Esa curiosidad por su entorno terminó representada en el arte de Covarrubias a través de la característica versatilidad de su técnica (fue pintor, ilustrador, caricaturista, investigador de antropología, profesor, muralista y museógrafo), lo que le permitió acercarse a la obra de los grandes artistas del siglo XX sin perder de vista el humor. En ese recorrido en el que trata de imitar con estilo a los grandes maestros se inspira en Amedeo Modigliani y sus rostros alargados, en la paleta de colores de Henri Mattisse, en el surrealismo de Salvador Dalí o en el universo personal de Giorgio de Chirico. Todo un ejemplo de destreza. “Fue, posiblemente, el mejor caricaturista que ha dado México”, llegó a decir la escritora Elena Poniatowska, Premio Miguel de Cervantes en 2013.
Miguel Covarrubias. Una mirada sin fronteras también dejará espacio, sin perder de vista su carácter didáctico, para algunas de sus más destacadas caricaturas, por las que desfilaron algunas de las figuras más importantes del siglo XX mexicano y mundial. Asimismo, el teatro y la danza también tendrán su presencia. Antes de sus experiencias neoyorquinas y balinesas, en 1921, Covarrubias participó en el espectáculo Noche Mexicana, de Adolfo Best Mougard, y ya instalado en México, en 1953, fue nombrado coordinador de danza del Instituto Nacional de Bellas Artes y Literatura (INBAL). Además, creó escenografías para obras como Antígona, Zapata y Tonantzintla.

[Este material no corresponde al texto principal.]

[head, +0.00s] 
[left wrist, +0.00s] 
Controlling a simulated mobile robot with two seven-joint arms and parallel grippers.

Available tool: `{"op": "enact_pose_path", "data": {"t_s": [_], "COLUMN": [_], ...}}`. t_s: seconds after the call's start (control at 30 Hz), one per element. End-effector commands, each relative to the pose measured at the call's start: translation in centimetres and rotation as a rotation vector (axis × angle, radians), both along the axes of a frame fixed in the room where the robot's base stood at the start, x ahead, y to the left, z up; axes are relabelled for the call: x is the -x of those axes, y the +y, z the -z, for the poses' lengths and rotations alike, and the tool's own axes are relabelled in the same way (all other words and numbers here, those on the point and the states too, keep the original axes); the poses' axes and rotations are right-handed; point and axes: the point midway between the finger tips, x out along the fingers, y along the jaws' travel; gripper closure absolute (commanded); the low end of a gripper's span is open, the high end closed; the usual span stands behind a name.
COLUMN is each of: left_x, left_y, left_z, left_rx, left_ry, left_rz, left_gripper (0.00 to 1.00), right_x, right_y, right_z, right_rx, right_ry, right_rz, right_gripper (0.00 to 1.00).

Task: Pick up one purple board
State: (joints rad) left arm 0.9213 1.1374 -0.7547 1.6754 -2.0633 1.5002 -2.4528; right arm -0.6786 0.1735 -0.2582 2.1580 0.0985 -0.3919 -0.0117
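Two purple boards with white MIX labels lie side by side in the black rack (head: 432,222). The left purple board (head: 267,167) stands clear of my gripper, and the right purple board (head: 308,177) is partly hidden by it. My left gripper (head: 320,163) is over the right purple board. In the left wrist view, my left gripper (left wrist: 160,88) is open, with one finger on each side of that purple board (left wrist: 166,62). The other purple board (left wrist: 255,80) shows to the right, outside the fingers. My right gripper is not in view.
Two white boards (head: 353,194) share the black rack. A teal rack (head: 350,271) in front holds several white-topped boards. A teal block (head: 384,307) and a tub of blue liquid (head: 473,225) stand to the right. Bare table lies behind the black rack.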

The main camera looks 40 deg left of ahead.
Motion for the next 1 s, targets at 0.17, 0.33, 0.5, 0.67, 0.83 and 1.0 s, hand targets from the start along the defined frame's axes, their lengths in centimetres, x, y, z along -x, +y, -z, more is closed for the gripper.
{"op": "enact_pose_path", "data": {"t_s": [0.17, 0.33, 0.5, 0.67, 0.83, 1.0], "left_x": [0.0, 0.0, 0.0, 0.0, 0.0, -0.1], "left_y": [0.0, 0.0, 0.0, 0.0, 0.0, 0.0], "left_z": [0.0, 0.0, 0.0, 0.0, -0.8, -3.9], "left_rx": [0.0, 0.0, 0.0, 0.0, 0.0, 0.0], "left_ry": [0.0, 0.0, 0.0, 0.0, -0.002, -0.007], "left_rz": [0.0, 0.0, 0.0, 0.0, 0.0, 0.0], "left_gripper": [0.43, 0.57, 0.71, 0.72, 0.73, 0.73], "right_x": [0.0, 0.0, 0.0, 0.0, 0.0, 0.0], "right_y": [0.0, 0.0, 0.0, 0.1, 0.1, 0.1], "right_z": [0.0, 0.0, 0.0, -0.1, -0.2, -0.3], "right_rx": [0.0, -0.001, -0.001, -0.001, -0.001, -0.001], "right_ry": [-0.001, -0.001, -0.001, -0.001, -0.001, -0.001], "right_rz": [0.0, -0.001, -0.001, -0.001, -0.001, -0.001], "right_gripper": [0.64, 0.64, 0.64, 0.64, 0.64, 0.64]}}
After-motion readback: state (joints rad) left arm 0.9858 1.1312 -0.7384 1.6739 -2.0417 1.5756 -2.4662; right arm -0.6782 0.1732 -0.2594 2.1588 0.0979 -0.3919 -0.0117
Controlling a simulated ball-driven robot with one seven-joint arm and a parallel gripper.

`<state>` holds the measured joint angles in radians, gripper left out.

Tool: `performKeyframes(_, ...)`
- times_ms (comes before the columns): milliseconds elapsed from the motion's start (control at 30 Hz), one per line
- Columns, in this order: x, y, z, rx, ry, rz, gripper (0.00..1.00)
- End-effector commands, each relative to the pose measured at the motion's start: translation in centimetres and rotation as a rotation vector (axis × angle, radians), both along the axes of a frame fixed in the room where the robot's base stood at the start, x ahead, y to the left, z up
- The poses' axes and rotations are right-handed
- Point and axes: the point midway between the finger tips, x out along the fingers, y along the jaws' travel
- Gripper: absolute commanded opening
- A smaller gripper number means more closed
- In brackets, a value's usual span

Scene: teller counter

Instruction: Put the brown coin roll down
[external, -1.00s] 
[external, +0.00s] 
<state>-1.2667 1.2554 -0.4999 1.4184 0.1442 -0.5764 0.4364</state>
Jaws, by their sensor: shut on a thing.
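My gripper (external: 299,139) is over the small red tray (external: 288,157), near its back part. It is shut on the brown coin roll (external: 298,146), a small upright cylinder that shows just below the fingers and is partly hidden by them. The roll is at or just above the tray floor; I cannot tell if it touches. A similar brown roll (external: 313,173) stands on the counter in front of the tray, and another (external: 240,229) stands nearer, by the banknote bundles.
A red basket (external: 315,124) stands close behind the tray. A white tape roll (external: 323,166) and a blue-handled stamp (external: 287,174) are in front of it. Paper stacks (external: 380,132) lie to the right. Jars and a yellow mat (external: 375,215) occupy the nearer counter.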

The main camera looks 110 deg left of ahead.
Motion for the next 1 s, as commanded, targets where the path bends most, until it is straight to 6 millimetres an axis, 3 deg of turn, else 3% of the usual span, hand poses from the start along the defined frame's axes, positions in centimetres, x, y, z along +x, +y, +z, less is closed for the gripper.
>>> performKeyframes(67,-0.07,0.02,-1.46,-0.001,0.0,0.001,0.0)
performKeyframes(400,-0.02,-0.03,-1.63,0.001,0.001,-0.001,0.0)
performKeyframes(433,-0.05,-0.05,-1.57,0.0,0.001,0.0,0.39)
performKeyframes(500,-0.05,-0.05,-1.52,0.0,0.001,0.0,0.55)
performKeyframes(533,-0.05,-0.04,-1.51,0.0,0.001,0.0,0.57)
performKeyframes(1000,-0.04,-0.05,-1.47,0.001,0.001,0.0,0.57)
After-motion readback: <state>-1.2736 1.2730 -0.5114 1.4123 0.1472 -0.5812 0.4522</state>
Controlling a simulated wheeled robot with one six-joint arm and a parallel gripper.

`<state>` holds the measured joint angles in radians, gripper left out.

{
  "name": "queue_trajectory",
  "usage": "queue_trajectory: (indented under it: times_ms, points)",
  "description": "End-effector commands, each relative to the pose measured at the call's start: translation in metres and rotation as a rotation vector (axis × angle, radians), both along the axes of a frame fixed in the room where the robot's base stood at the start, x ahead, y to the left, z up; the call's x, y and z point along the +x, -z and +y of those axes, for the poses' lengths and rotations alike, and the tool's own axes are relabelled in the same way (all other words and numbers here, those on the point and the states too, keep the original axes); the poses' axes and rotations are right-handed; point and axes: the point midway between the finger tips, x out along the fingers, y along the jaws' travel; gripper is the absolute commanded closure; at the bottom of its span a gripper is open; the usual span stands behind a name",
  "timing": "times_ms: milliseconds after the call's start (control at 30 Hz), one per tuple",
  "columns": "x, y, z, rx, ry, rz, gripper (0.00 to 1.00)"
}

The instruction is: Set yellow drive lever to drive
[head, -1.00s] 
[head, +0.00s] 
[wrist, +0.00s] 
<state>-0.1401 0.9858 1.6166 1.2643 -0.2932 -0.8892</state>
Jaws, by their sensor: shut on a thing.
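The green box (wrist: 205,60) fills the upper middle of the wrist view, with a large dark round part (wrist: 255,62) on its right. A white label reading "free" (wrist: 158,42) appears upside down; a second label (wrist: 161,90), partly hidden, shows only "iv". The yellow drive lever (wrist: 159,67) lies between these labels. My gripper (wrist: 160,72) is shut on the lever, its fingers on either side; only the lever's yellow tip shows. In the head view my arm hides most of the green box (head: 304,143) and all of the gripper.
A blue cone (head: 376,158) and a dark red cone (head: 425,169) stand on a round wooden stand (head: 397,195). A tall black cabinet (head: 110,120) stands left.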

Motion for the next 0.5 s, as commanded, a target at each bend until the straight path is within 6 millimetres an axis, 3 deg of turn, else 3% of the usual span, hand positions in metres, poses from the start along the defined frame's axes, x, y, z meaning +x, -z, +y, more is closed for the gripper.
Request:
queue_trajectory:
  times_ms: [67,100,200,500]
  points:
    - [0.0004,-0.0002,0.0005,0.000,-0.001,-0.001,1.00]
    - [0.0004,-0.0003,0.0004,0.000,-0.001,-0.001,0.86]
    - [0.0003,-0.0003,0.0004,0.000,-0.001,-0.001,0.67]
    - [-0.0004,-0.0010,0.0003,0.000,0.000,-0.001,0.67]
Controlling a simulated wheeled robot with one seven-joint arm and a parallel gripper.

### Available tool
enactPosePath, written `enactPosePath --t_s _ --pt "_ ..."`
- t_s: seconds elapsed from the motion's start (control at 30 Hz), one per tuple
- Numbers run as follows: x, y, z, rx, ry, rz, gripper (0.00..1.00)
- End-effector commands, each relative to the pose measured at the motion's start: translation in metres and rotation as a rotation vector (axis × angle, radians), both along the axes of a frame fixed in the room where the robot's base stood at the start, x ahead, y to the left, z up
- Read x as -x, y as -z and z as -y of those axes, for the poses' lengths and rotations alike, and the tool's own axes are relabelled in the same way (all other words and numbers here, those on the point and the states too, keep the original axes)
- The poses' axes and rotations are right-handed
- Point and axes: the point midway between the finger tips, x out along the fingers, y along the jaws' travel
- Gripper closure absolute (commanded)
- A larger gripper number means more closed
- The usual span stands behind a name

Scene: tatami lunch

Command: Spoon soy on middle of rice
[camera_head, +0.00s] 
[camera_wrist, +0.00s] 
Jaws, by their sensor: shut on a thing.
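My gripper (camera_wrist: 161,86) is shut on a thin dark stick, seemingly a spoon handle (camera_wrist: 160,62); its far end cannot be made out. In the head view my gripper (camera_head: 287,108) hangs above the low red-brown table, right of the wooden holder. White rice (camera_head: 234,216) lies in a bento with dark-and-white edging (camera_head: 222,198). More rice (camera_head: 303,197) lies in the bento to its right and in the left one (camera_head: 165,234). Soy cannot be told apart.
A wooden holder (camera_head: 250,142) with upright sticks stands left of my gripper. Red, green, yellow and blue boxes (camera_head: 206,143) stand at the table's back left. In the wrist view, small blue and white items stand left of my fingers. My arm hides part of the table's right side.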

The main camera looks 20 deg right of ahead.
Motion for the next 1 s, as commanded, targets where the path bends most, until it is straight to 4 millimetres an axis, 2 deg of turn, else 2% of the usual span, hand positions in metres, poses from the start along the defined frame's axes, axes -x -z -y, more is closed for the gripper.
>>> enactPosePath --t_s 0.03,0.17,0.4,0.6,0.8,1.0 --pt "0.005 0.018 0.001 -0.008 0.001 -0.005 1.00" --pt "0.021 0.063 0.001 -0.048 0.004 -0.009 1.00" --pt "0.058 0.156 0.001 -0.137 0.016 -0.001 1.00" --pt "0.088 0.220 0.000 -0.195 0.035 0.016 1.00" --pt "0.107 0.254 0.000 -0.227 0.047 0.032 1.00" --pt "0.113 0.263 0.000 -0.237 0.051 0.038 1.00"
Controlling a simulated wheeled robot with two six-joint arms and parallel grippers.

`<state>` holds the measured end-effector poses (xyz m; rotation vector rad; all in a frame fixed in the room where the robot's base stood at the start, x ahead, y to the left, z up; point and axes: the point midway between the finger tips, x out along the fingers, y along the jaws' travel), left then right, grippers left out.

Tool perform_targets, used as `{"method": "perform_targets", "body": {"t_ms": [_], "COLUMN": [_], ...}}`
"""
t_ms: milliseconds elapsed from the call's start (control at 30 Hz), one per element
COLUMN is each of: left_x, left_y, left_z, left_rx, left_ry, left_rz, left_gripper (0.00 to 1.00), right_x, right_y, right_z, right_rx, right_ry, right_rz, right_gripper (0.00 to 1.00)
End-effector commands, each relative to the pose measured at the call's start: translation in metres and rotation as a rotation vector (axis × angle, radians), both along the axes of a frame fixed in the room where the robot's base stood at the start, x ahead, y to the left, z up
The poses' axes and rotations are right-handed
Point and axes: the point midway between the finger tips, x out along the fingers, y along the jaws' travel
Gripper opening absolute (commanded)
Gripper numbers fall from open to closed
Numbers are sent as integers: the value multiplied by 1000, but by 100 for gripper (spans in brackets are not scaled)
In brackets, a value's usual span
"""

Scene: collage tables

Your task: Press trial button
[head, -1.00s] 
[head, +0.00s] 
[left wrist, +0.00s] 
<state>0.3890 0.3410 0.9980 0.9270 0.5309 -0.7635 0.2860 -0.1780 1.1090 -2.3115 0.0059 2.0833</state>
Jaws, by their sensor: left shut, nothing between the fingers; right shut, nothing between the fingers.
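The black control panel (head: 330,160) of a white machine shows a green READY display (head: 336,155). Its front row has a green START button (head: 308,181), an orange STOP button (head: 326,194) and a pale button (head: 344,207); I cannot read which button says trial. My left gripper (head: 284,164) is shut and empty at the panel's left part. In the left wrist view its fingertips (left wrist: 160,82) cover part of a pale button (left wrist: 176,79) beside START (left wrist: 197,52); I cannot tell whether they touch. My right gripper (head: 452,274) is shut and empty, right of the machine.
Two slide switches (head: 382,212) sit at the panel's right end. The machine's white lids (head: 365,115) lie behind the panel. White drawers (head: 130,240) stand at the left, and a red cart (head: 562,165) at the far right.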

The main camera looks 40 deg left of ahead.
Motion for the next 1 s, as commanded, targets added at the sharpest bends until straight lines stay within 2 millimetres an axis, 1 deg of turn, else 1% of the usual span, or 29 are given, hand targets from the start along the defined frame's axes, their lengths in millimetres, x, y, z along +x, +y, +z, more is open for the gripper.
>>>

Natives in Ceremonial Dance, en las que reflejó una pasión por la danza que también tuvo reflejo en su vida privada: Rosa Rolando y Rocío Sagaón, sus dos primeras esposas, fueron bailarinas.
Miguel Covarrubias falleció en 1957 a los 52 años víctima de una diabetes mientras se encontraba inmerso en el proceso de creación de su obra más ambiciosa, El águila, el jaguar y la serpiente, un repaso a la historia del arte americano que el artista dividió en tres volúmenes, cada uno de ellos correspondiente a las tres subregiones en las que se divide el continente. Tras su muerte su colección personal fue donada al Museo Nacional de Antropología.